§ **Task directions**: Set out every line bearing the string "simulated".

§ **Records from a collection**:
-*-*-
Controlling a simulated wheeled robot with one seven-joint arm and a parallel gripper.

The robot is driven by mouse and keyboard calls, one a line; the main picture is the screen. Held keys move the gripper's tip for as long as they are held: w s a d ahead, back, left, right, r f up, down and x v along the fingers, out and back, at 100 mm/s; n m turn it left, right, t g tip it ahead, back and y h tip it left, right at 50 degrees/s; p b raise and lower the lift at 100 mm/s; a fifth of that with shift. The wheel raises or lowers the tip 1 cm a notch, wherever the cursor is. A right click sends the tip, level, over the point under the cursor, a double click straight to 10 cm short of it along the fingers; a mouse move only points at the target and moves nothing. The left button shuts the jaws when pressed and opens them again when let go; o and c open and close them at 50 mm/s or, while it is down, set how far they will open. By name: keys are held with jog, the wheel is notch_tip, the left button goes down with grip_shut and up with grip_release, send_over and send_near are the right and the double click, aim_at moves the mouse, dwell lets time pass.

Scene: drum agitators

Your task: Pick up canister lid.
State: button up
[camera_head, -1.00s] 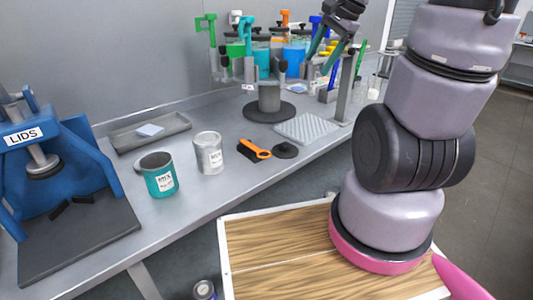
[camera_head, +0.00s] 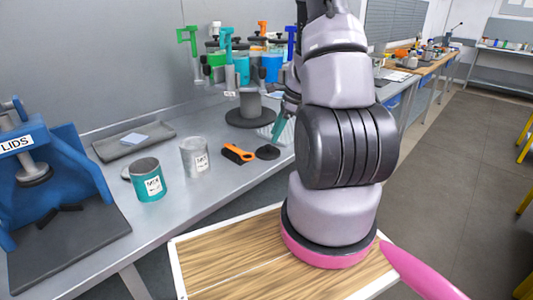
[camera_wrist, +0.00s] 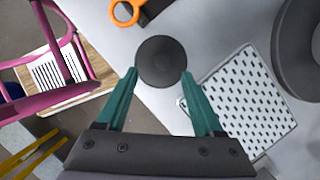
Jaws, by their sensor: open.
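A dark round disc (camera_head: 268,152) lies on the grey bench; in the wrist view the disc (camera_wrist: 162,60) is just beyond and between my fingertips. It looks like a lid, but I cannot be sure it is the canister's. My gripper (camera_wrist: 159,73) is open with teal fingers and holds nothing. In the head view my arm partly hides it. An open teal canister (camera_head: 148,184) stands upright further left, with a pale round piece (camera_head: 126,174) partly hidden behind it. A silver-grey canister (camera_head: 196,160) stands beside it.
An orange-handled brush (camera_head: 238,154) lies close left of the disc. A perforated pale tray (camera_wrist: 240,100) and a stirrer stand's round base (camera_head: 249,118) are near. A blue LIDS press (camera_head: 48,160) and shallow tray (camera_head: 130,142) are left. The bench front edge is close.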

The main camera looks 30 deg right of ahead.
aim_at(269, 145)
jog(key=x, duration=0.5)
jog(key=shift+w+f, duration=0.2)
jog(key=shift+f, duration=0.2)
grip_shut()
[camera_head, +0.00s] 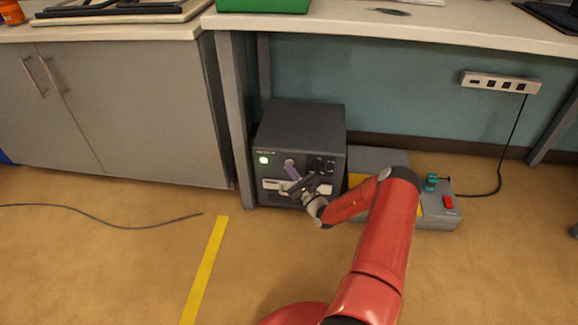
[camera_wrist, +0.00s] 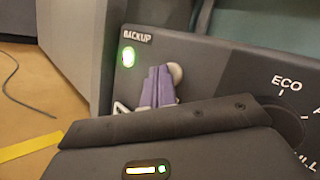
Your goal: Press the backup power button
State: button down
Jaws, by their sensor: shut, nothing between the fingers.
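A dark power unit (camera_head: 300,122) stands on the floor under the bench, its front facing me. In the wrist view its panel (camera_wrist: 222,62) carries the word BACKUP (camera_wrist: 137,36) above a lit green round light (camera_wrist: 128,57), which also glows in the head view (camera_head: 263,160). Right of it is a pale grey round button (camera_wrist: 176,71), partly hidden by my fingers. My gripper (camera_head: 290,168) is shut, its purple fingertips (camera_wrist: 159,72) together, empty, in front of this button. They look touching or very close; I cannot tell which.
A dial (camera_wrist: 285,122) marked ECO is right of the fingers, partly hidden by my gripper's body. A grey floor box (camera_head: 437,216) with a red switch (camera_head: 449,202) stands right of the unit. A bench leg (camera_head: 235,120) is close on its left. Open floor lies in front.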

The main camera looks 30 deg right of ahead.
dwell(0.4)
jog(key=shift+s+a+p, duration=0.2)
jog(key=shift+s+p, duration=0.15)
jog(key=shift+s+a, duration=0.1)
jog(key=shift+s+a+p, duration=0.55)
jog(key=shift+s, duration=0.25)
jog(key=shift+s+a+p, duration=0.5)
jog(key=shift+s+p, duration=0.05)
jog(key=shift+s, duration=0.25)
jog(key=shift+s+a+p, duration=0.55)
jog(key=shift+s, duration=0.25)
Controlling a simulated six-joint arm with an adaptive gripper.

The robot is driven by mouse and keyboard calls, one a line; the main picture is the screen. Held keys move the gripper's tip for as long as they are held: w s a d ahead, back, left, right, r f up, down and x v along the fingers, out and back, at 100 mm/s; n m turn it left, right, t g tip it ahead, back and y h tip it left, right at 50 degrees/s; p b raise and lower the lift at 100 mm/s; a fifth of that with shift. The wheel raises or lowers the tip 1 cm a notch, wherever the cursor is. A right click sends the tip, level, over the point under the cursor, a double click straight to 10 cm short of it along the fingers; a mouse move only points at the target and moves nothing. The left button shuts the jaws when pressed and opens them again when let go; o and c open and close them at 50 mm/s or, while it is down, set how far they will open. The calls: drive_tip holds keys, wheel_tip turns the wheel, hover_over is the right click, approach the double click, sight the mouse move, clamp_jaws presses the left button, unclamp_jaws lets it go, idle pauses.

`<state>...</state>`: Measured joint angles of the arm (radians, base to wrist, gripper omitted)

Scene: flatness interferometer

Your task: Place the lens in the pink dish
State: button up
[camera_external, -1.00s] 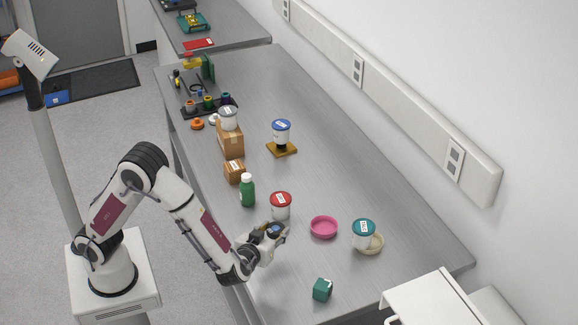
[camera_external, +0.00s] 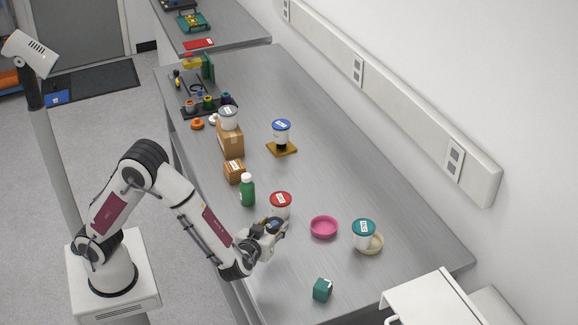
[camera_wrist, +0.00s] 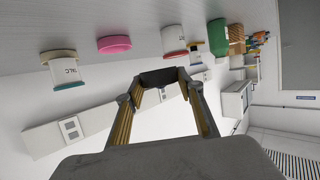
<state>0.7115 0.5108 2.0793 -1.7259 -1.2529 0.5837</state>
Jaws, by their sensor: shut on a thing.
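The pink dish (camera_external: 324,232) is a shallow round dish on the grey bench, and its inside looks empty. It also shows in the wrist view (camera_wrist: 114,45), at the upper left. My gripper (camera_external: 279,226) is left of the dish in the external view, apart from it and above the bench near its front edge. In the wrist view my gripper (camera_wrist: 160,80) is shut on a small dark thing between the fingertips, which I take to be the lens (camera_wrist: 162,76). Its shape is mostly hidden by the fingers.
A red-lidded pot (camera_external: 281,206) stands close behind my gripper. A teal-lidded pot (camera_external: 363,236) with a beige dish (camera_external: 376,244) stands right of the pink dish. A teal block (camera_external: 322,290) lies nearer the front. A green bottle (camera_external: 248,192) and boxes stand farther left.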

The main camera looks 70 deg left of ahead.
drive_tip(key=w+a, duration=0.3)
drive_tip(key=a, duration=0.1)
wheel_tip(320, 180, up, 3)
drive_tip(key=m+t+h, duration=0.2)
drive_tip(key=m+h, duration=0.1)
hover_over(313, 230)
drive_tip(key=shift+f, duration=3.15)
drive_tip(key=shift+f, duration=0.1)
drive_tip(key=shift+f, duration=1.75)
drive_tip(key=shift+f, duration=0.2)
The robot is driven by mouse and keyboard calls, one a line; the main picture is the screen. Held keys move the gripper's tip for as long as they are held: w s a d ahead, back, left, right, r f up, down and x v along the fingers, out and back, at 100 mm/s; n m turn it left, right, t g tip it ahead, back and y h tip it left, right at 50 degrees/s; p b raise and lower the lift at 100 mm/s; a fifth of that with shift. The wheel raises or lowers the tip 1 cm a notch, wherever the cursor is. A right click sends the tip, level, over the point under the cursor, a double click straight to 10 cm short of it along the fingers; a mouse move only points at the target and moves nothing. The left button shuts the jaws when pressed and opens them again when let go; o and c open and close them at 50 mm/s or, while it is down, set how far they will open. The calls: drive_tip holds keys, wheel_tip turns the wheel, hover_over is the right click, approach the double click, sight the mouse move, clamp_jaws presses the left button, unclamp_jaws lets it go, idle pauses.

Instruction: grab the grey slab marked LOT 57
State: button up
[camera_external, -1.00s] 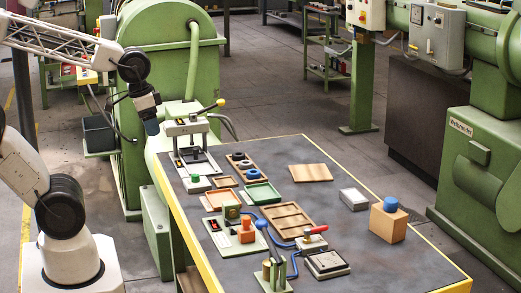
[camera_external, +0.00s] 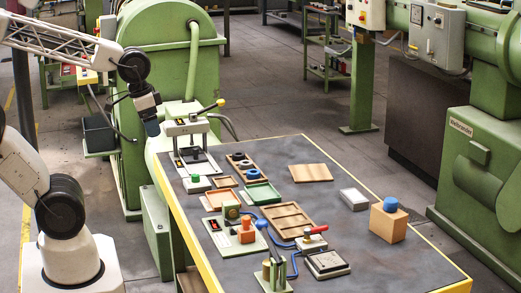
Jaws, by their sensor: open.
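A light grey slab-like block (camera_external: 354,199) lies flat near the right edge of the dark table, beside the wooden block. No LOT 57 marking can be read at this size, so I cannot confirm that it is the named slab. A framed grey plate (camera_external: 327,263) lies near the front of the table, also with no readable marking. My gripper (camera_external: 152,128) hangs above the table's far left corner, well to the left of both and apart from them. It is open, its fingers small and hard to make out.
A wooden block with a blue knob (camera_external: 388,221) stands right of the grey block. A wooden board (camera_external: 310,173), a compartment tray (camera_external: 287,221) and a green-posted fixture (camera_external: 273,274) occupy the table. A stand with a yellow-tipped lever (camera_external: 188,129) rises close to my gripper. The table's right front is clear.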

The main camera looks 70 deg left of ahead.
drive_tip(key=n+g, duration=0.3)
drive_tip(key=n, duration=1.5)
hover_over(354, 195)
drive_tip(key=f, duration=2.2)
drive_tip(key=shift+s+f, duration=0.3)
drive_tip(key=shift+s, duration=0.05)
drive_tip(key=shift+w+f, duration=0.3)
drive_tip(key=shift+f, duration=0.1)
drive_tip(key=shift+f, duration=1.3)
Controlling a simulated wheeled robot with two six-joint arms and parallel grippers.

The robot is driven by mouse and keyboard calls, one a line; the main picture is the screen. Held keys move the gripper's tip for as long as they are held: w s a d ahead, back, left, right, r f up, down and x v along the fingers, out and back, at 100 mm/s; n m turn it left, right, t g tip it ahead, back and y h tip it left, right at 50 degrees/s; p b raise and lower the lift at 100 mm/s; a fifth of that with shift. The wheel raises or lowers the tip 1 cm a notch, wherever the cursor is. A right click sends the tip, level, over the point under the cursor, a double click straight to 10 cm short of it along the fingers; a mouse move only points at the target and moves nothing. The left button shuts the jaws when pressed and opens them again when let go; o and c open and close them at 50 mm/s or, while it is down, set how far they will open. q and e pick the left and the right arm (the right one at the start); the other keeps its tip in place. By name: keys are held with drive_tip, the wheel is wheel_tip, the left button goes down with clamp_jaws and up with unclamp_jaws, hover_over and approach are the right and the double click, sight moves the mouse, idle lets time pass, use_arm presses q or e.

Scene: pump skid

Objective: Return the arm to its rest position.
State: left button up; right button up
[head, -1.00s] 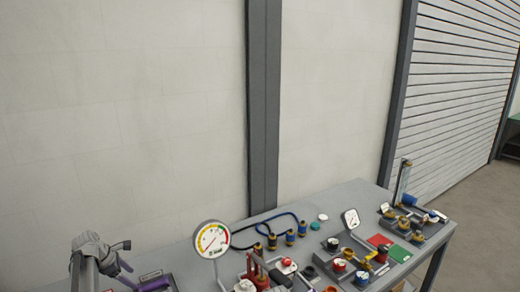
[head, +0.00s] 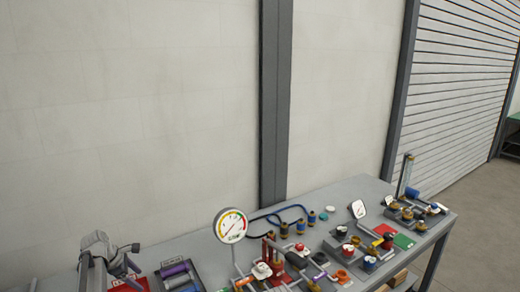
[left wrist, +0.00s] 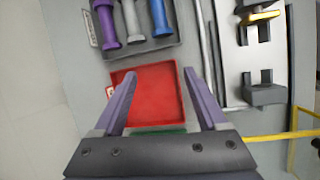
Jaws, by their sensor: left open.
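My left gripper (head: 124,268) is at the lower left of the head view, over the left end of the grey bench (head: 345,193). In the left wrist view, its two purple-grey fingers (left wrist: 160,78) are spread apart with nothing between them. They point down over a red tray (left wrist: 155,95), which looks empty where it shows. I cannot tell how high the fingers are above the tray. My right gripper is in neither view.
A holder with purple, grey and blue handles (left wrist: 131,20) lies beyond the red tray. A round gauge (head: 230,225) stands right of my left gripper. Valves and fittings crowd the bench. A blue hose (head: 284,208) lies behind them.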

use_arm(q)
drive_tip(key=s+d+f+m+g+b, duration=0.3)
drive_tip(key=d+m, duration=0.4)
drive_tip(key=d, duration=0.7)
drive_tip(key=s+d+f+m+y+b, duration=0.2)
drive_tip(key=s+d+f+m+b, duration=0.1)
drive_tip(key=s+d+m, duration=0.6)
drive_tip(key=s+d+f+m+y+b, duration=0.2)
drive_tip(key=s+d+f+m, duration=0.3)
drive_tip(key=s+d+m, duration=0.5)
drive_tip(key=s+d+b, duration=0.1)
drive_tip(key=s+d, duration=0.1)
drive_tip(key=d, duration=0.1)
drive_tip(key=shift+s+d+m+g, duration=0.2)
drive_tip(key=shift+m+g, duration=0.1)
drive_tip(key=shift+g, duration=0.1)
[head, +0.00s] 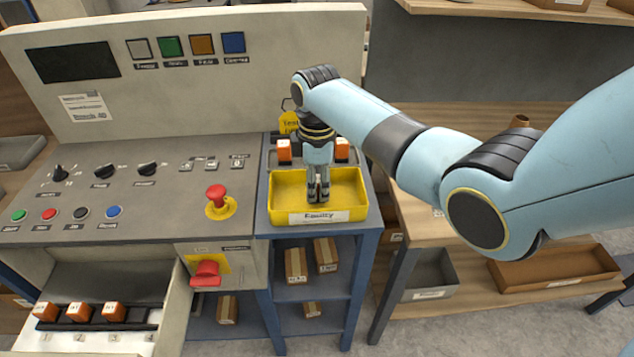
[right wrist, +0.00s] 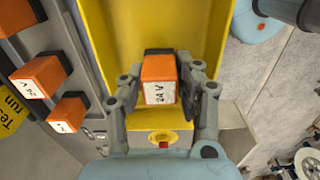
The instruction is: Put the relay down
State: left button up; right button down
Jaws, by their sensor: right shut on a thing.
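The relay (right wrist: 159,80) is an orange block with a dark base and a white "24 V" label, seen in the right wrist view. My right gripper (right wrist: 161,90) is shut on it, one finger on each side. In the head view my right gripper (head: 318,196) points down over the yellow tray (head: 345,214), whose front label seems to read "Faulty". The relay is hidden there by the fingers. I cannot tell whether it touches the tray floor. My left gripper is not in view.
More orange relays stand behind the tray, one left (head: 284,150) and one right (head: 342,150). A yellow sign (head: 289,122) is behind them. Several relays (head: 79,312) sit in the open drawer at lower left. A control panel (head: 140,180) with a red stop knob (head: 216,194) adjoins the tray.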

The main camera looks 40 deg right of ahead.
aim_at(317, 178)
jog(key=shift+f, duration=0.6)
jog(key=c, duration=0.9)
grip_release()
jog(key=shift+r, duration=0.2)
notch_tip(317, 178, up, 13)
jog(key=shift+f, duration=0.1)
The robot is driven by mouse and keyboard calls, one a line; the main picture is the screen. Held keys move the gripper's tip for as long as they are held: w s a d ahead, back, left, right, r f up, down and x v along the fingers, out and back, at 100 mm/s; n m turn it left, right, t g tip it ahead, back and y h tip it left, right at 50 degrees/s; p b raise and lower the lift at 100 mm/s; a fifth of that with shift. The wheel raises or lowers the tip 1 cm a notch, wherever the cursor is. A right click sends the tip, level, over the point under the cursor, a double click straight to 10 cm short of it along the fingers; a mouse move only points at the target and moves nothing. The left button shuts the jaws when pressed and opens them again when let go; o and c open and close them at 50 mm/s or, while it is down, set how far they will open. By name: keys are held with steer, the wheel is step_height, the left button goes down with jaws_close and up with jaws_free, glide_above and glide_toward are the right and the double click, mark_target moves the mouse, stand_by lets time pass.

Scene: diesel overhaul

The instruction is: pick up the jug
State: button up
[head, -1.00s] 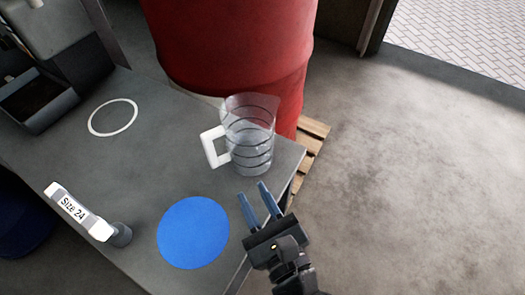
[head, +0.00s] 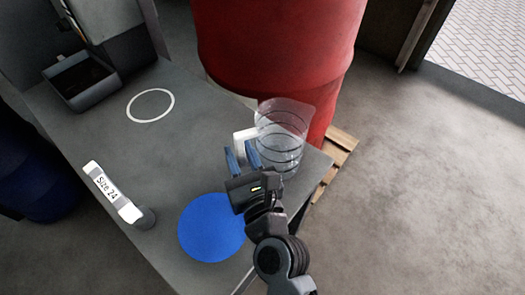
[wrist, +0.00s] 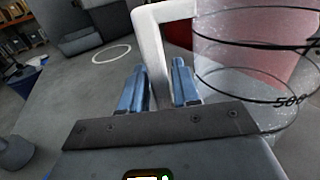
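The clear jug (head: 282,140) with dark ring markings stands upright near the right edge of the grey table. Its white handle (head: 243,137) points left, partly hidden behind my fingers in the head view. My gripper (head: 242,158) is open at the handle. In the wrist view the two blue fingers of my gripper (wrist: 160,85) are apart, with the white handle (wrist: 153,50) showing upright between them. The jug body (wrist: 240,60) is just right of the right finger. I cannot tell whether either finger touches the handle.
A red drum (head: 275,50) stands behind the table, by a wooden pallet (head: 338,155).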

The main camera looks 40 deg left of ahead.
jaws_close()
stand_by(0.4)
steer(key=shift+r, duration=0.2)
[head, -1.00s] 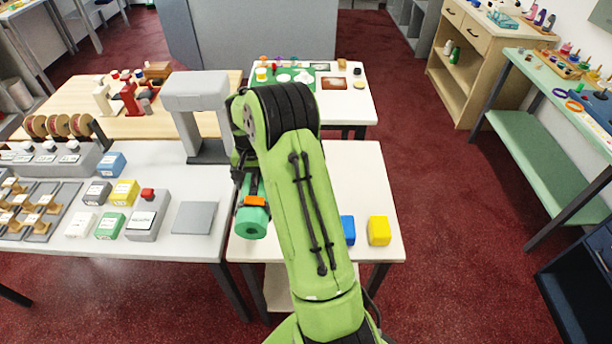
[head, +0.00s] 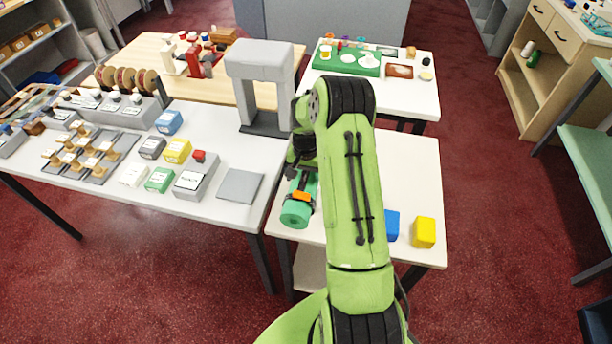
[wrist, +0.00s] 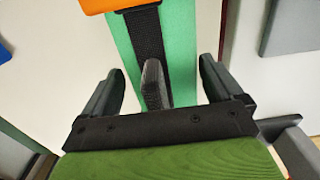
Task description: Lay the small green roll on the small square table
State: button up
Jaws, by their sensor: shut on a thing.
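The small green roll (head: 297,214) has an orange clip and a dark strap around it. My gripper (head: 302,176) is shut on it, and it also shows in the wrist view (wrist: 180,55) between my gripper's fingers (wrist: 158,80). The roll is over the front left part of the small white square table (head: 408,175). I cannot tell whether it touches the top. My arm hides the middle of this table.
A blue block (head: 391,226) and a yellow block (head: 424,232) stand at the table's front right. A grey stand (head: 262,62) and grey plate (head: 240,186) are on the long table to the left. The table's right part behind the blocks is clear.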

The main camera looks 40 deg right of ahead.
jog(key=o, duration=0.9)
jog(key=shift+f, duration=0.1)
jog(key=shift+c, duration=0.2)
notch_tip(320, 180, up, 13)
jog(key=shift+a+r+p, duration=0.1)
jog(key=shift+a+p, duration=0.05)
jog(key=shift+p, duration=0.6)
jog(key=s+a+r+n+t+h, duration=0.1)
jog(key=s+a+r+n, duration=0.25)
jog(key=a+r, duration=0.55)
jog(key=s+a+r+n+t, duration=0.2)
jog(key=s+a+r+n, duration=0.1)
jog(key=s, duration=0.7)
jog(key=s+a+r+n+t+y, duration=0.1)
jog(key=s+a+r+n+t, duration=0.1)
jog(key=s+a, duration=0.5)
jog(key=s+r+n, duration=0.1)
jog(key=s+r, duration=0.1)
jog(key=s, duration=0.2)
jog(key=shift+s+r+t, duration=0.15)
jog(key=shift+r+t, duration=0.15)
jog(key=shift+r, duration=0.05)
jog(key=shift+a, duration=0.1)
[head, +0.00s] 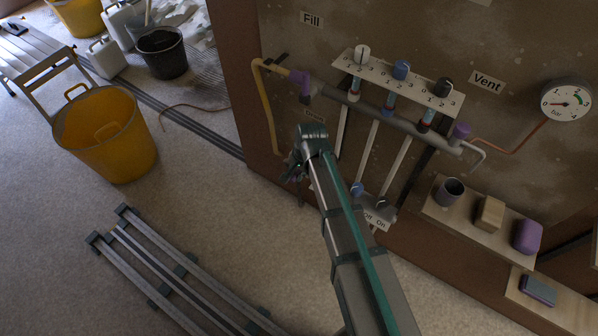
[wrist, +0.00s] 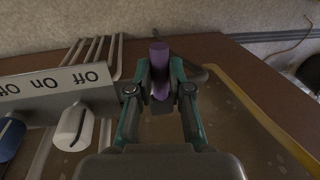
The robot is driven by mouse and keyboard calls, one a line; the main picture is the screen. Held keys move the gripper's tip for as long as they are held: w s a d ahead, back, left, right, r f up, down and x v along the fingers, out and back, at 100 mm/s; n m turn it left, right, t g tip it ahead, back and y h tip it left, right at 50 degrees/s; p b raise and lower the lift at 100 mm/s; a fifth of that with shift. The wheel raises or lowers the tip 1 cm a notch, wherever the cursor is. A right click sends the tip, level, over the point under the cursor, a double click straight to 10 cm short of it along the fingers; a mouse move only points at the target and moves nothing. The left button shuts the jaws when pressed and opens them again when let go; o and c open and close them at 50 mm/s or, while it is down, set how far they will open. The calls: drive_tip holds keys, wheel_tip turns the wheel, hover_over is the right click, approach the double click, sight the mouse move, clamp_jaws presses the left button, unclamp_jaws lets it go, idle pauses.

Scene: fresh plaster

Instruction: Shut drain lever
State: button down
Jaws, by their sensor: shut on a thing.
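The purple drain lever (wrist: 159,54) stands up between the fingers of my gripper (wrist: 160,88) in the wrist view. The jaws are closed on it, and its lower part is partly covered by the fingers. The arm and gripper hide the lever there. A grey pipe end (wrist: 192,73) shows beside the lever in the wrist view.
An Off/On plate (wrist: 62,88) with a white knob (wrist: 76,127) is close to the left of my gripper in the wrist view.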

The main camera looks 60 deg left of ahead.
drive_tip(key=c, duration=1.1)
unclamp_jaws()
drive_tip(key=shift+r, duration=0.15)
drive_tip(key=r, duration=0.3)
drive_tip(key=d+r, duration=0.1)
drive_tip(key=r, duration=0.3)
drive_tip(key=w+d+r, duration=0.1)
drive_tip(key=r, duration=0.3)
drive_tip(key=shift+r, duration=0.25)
-*-*-
§ **Task output**:
Controlling a simulated wheeled robot with one seven-joint arm and a parallel gripper.
Controlling a simulated six-joint arm with an adaptive gripper.
Controlling a simulated wheeled robot with two six-joint arms and parallel grippers.

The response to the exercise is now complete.